10. The Great Gatsby (Muhteşem Gatsby)

2013 yapımı olan bu filmde Leo, bütün yakışıklılığını konuşturuyor. Görkemli hayatı ve dillere destan partileriyle herkesi kendisine hayran bırakan bir milyonerin arka planda gizlemeye çalıştığı gerçekler, bir Amerikan rüyasının çöküşünü gözler önüne seriyor aslında.

9. Shutter Island (Zindan Adası)

Martin Scorsese imzalı bir başyapıt olan Zindan Adası, izlerken beyin yakma garantili. Rachel Solando isimli bir akıl hastası Shutter Adası'nda bulunan akıl hastanesinden kaçınca olayı incelemek için gönderilen dedektiflerin başından geçen esrarengiz olayları izliyoruz filmde. Leo'nun gerçeklik ve rüyalar arasında sıkıştığı sahneler o kadar gerçekçi ki filmi sıcacık evlerimizde izlerken bile adanın havası tüylerimizi ürpertiyor!

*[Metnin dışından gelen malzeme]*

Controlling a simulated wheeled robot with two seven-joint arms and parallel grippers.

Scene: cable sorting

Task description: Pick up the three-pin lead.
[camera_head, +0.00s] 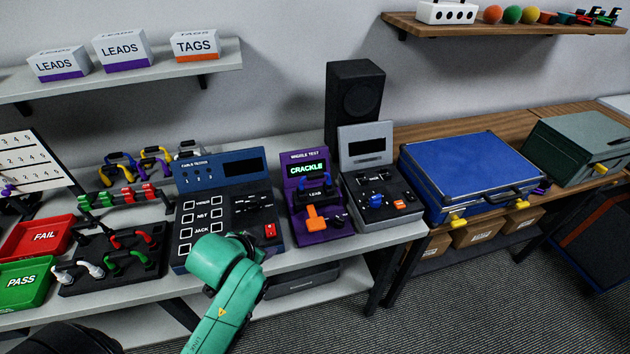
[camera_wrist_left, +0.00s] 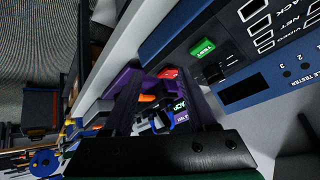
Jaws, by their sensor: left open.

8. The Wolf of Wall Street (Para Avcısı)

Şu bir gerçek ki Leonardo abimiz gerçek hayattan karakterleri oynamayı seviyor. Jordan Belfort adında, genç ve hırslı bir adamın para kazanma arzusuyla Wall Street borsasında büyük balık olmaya çalışmasını izliyoruz filmde. 90'ların 'hızlı yaşa, genç öl' dönemlerinde bir günde kazandığı parayı yine aynı günün sonunda yiyip bitirebilen bu adamın çöküşü ise başarısıyla aynı derecede sarsıcı!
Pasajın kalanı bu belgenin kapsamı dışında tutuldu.